Monday 7 June 2004

This week in Japan...

Has been quite quiet, to be honest with you all. The pension scandal has rumbled on. As you may remember I wrote sometime ago about how lots of dodgy old politicians had been caught not paying their pension premiums whilst at the same time telling everyone else that they should. Well, now some resolution has been passed about it. But here's the thing, I have been reading the paper trying to find out what this resolution says, mainly so I could write about it here, but, in all the column inches, I couldn't actually get to the bottom of what it was all about. Some of the dodgy old politicians didn't like it, I think from Minshuto the main opposition party, so they performed an 'ox walk' which is where they walk very slowly up to the voting place in an attempt to delay, and then stop, I guess, the vote.

It didn't work, of course. But it did mean that a lot of old politicians, who should know better, got to act in a very silly manner, ham it up in front of the camera and generally pretend to be 4 yr olds. And in this sense, I suppose, they are no different from any other politicians around the world.
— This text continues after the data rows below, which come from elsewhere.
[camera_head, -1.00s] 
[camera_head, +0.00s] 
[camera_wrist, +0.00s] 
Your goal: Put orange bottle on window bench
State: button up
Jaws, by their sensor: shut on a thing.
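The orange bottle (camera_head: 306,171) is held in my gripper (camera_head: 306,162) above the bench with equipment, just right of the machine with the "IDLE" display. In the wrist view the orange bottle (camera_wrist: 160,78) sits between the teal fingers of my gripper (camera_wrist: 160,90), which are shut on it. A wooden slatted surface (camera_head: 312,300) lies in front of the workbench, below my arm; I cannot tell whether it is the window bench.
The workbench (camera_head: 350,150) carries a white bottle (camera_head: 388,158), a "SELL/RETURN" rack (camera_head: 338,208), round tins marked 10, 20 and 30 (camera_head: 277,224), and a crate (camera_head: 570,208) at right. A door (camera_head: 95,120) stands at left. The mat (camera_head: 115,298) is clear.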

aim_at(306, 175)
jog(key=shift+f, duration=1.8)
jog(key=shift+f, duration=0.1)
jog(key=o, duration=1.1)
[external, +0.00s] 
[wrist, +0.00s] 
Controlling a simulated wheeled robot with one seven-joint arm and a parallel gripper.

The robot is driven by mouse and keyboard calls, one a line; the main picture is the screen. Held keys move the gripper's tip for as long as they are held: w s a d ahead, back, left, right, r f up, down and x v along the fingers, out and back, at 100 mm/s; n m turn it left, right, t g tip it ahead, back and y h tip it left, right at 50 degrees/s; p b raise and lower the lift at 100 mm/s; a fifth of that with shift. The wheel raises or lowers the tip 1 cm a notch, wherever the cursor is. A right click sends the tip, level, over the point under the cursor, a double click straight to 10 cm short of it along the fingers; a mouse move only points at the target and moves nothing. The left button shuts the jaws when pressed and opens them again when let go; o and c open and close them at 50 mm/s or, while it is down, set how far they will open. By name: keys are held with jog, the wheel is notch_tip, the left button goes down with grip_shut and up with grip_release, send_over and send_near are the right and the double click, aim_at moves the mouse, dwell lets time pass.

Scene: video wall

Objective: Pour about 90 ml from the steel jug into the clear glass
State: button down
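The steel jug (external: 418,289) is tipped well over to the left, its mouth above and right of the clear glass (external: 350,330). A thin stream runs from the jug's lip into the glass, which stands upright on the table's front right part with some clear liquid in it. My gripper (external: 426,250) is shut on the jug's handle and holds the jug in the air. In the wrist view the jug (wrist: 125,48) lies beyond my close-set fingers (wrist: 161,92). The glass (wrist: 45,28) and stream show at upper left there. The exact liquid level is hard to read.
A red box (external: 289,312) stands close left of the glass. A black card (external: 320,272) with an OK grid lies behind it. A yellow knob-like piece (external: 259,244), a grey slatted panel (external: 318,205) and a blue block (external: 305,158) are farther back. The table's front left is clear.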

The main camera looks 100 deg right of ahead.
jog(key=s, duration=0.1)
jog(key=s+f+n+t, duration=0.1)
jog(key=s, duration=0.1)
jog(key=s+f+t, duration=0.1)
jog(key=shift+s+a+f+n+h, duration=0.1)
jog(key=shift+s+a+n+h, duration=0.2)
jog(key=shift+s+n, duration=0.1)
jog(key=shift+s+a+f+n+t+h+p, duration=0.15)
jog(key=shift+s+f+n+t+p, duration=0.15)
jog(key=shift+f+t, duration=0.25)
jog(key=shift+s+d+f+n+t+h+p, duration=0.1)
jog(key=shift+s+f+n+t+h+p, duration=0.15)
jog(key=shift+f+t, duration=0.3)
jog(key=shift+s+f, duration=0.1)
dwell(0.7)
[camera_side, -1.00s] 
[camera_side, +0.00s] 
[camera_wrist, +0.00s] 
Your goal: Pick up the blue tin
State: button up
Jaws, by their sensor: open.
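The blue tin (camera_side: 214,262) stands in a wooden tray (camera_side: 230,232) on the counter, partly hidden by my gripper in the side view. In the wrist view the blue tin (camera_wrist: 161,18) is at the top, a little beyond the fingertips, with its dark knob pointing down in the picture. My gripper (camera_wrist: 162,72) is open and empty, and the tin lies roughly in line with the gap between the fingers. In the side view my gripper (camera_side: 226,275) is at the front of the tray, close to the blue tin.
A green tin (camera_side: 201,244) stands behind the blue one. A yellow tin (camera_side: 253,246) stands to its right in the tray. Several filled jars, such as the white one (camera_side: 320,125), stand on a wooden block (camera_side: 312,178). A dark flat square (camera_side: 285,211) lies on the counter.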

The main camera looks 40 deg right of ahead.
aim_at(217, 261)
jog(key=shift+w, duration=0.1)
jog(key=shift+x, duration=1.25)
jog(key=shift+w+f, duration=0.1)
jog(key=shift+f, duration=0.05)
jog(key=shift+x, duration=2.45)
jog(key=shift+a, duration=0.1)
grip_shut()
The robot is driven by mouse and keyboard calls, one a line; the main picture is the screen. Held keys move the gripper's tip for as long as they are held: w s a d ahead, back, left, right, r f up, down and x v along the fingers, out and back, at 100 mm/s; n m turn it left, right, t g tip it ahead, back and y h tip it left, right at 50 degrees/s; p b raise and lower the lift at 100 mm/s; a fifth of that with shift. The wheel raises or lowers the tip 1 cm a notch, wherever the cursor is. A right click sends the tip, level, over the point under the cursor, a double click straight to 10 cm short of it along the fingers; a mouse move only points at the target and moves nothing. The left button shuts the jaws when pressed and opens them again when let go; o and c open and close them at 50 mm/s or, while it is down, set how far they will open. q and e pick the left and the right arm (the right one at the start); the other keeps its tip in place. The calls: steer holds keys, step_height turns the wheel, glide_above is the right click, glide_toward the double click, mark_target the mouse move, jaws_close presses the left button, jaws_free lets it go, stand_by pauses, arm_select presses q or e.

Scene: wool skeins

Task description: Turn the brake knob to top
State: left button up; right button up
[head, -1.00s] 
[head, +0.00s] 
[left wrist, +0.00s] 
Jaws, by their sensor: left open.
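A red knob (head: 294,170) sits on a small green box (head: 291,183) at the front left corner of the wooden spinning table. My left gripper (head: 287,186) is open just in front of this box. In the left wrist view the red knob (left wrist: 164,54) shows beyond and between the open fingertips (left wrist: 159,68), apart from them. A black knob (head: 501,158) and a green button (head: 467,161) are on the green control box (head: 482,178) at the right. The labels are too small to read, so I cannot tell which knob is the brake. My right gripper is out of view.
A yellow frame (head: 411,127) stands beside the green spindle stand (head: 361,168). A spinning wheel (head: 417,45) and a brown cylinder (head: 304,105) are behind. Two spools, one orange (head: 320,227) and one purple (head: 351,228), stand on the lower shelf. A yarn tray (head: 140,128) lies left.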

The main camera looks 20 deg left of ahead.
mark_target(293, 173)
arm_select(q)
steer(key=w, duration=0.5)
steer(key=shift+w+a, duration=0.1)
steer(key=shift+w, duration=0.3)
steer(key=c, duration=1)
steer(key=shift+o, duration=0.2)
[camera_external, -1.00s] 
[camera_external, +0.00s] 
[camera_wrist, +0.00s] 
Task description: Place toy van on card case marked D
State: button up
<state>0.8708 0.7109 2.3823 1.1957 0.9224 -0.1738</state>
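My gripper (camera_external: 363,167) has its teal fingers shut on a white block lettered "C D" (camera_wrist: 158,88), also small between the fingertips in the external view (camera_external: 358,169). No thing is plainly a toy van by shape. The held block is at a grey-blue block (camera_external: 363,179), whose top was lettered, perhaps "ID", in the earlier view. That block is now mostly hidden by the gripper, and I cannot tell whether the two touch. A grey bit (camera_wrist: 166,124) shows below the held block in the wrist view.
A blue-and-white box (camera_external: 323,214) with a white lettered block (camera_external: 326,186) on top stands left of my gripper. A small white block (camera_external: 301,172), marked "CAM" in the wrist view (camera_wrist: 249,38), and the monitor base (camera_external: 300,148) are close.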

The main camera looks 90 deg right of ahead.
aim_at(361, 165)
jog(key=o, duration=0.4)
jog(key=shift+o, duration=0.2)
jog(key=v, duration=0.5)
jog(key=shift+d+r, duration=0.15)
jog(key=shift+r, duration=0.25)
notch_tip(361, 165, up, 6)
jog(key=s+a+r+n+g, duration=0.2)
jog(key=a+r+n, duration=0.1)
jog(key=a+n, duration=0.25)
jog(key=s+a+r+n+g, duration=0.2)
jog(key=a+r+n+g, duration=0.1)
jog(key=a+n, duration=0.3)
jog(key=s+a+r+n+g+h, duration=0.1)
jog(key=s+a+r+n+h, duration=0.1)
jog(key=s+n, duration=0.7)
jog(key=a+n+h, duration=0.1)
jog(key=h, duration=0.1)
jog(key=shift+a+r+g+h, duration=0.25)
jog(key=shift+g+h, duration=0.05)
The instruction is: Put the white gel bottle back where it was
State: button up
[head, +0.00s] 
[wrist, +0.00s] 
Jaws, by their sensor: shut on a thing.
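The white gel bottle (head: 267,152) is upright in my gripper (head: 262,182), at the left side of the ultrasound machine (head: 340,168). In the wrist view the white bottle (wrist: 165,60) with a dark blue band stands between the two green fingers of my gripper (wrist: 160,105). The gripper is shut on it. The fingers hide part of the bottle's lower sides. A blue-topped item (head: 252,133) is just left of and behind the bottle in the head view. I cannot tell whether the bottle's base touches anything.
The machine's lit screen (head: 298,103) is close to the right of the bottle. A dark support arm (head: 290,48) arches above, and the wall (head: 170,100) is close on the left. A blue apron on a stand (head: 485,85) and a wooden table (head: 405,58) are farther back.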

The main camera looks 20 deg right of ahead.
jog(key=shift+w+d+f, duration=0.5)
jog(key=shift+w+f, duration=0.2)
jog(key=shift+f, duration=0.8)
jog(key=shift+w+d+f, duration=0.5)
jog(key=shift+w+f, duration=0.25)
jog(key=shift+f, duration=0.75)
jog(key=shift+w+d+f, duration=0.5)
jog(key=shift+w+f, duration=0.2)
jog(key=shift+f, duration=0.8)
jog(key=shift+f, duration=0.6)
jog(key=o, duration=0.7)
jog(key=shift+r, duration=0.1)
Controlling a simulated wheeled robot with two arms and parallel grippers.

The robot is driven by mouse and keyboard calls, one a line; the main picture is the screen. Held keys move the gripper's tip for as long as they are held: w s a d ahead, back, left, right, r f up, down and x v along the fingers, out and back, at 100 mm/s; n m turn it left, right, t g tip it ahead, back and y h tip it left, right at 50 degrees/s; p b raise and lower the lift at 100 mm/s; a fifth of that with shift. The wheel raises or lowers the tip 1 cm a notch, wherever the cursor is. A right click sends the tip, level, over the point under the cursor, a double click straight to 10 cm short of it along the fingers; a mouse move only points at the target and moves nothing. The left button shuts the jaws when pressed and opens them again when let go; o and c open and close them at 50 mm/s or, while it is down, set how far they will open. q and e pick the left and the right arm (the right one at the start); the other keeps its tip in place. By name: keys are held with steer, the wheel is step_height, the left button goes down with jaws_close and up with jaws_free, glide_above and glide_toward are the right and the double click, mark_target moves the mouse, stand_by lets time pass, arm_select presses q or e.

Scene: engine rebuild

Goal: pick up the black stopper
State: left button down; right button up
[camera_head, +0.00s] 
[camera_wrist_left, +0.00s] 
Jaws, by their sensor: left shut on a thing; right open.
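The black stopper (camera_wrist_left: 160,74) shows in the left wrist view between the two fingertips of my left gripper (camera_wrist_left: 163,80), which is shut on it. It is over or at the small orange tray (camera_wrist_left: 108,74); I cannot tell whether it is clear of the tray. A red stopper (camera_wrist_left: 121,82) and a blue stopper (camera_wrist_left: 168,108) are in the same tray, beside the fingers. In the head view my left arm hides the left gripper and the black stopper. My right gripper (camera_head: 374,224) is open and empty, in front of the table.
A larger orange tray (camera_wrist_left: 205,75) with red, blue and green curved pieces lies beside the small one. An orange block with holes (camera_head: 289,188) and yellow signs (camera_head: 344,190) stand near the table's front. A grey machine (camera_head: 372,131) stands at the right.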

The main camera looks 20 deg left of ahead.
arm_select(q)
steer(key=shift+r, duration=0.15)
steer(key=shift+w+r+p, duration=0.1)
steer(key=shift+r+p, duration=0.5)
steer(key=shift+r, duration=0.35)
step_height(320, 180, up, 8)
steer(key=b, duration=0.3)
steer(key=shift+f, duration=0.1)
But anyway I still don't know what the bill passed was all about, which is probably bad news for me as I have a sneaking suspicion it was something important...

Tsuyo

Japanese are very proud of their seasons. There are four of them, you see. Now everyone not Japanese who is reading his will be very surprised at this because much unbeknownst to you, you don't have four seasons in your country, only Japan has four seasons and the Japanese are very proud of it. (They seem to forget that Vivaldi, the distinctly non Japanese Italian composer wrote a piece of music called the Four Season, but that is by the by of course). Anyway, the Japanese four seasons are called spring, summer, autumn and winter. It doesn't matter what seasons in your country are called and it doesn't matter how many of them there are. Japan is unique in that it has these four seasons, each of which has its own distinct weather patterns.

They're a weird lot, these Japanese.

Anyway, you can easily confuse them by asking what season it is now. They will say 'tsuyo', which translates into English as 'rainy season' and lasts from mid-June to early July. It's like trying to teach Baldrick to count:
'So that's spring, tsuyo, summer, autumn and winters - 1,2,3,4,5'
'Oh no, Japan has 4 seasons'
'What'
'And that one'
'And if I add tsuyo to these 4, what does that make?